**Dataset rows**
——————————
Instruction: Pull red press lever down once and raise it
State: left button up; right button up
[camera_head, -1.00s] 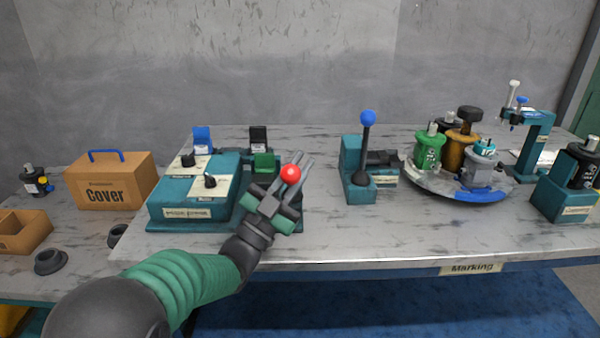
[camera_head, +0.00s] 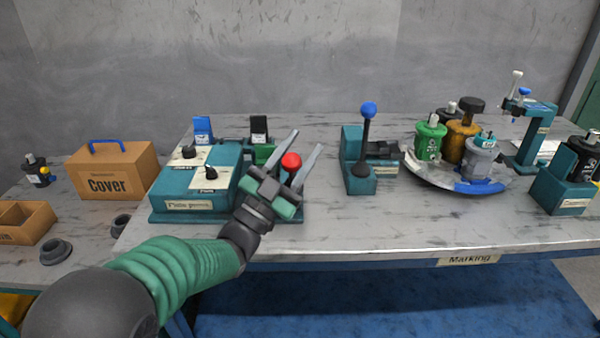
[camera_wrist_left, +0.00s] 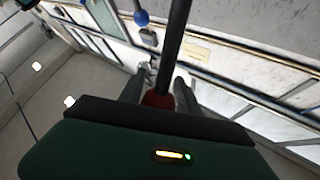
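The red ball knob (camera_head: 291,160) of the red press lever is left of centre in the head view. My left gripper (camera_head: 307,140) is open, with its two grey fingers spread on either side of the knob. The wrist and palm hide most of this press; part of its teal base (camera_head: 293,215) shows. In the left wrist view, red (camera_wrist_left: 158,99) shows low between the spread fingers (camera_wrist_left: 158,88), with a dark rod (camera_wrist_left: 174,45) rising from it. Whether a finger touches the knob I cannot tell. My right gripper is not in view.
A second teal press with an upright blue-knobbed lever (camera_head: 368,110) stands to the right. A round tray (camera_head: 430,180) holds several motors. Left are a teal switch box (camera_head: 170,205) and a cardboard Cover box (camera_head: 125,160). The table (camera_head: 400,225) is clear in front.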

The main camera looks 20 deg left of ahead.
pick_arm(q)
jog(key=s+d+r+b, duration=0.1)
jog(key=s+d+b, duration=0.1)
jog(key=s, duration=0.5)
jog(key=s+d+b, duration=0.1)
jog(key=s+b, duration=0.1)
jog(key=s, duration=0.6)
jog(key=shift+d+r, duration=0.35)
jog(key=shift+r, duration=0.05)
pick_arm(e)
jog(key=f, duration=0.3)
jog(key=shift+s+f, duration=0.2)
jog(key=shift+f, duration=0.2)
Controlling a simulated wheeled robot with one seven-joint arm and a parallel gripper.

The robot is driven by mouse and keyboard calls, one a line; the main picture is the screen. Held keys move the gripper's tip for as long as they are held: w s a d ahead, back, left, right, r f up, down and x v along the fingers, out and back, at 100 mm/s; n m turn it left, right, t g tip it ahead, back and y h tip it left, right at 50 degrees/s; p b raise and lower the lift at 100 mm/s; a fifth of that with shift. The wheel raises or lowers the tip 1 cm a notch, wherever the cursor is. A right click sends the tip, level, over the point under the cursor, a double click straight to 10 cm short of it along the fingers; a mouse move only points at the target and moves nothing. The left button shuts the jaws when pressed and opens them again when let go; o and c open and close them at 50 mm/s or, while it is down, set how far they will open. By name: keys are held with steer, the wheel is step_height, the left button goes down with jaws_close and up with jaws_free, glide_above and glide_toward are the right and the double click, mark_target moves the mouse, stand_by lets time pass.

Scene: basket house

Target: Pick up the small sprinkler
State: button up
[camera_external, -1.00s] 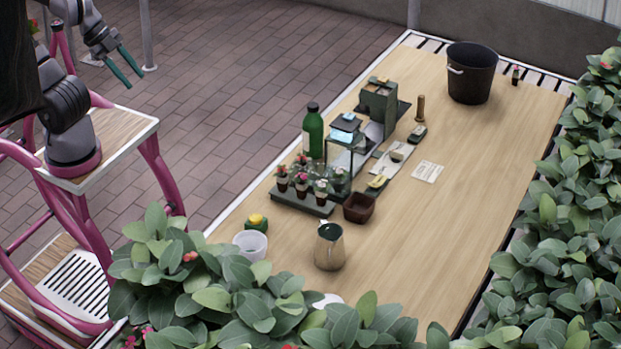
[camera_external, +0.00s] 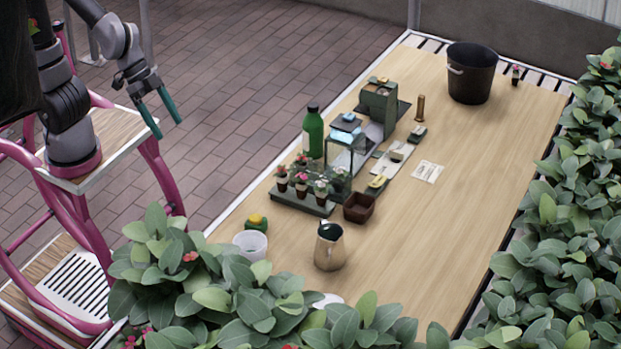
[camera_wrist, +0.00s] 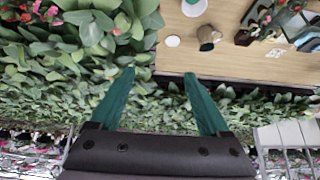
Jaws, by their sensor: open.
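No object is clearly recognisable as the small sprinkler. A small green item with a yellow top (camera_external: 256,222) stands near the table's left edge, beside a white cup (camera_external: 249,245). A metal pitcher (camera_external: 329,250) stands upright to its right; it also shows in the wrist view (camera_wrist: 206,36). My gripper (camera_external: 168,130) is open and empty, high at the left of the external view, away from the table. In the wrist view my two green fingers (camera_wrist: 158,78) are spread, with only foliage and table edge behind them.
The wooden table (camera_external: 460,210) holds a tray of small potted flowers (camera_external: 300,200), a green bottle (camera_external: 313,133), a brown square pot (camera_external: 358,208) and a dark bucket (camera_external: 472,72). Leafy plants (camera_external: 230,290) crowd the front and right edges. The table's right half is mostly clear.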

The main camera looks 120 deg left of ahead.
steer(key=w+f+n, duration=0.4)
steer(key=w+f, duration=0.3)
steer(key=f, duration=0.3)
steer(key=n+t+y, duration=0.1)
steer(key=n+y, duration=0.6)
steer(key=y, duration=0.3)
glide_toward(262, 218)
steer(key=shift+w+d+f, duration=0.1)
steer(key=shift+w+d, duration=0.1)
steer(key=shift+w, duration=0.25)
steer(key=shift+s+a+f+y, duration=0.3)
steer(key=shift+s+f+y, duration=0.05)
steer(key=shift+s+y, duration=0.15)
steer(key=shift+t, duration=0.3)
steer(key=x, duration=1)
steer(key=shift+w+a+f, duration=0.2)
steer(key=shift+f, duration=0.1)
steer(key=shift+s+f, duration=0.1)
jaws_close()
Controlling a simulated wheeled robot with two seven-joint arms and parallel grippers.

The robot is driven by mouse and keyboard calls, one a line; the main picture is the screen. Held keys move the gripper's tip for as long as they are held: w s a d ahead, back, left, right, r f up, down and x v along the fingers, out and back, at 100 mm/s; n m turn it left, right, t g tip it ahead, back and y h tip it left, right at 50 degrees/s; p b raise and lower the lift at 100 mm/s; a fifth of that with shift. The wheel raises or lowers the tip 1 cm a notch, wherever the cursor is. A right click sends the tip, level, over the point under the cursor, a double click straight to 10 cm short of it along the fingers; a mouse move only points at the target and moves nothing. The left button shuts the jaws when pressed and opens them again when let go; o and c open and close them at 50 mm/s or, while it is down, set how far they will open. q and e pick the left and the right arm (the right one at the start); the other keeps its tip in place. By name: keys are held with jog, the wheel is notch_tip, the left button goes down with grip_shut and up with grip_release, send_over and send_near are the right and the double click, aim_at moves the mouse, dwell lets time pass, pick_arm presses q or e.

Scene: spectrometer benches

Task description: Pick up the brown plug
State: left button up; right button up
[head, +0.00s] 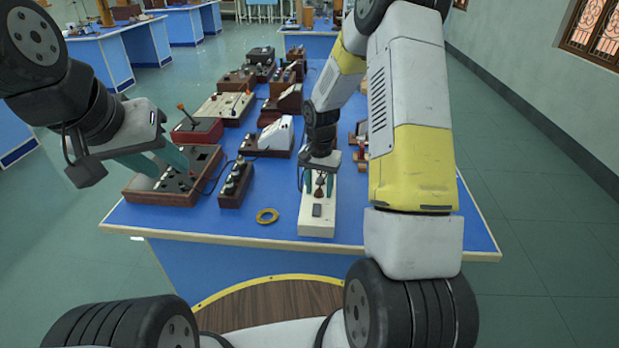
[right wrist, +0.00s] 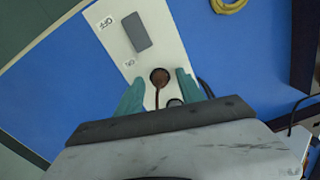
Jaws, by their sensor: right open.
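The brown plug (head: 319,192) sits on the white switch board (head: 317,222) near the front edge of the blue table. In the right wrist view the plug (right wrist: 160,77) is a round brown head with a brown cord running toward the gripper. My right gripper (head: 319,184) is above the board, pointing down. Its teal fingers are open, one on each side of the plug, with gaps visible in the right wrist view (right wrist: 160,85). My left gripper (head: 160,166) has its fingers apart over a brown wooden box at the left and holds nothing visible.
A yellow ring (head: 267,216) lies left of the white board. A narrow dark box (head: 236,184) and the wooden box (head: 163,192) stand further left. Several instruments crowd the table behind. The front strip of the blue table is mostly clear.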

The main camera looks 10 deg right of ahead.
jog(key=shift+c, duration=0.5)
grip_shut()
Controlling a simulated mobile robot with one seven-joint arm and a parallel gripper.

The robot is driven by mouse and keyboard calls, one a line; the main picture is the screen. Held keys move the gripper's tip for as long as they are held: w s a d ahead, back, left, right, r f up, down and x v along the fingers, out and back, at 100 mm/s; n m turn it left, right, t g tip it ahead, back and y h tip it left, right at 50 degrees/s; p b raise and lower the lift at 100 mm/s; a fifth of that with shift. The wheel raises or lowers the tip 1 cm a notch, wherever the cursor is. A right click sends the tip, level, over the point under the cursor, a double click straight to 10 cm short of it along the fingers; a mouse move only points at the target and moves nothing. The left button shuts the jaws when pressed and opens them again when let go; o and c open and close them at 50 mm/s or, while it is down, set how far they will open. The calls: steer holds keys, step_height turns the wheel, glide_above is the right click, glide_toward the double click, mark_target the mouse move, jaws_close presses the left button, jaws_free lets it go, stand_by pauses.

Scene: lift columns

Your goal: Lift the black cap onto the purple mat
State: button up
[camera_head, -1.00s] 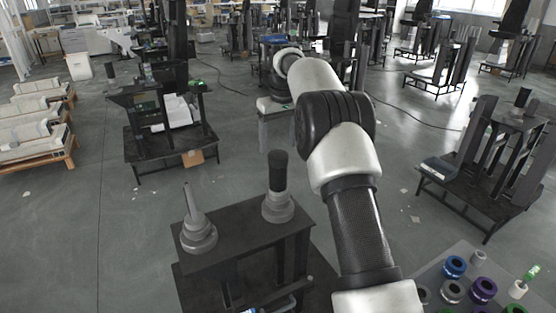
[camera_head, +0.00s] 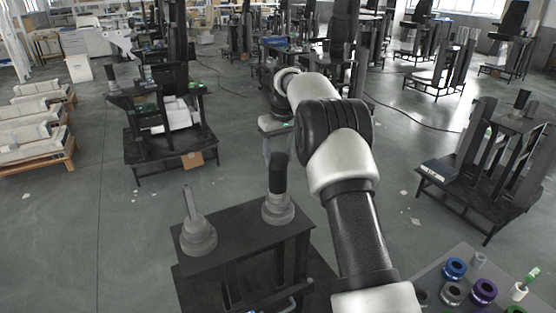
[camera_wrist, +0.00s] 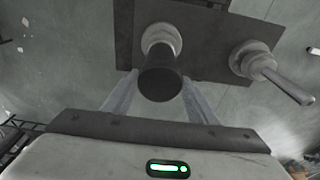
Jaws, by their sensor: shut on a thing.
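The black cap (camera_head: 278,174) is a dark upright cylinder on a round grey stepped base, on the right part of a dark stand (camera_head: 243,234). It leans very slightly to the right in the head view. In the wrist view the cap (camera_wrist: 160,84) sits between the two pale fingers of my gripper (camera_wrist: 158,92). I see no clear purple mat, only a purple ring (camera_head: 483,291).
A grey base with a thin upright rod (camera_head: 197,232) stands left of the cap on the same stand. A grey table (camera_head: 432,272) at lower right holds the purple ring, a blue ring (camera_head: 454,268) and other small parts. Other dark stands are farther off.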

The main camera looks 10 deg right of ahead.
——————————
**The exercise**
Using the listing above, return all lines where the word "seven" occurs.

**Answer to the exercise**
Controlling a simulated wheeled robot with one seven-joint arm and a parallel gripper.
Controlling a simulated wheeled robot with two seven-joint arms and parallel grippers.
Controlling a simulated mobile robot with one seven-joint arm and a parallel gripper.

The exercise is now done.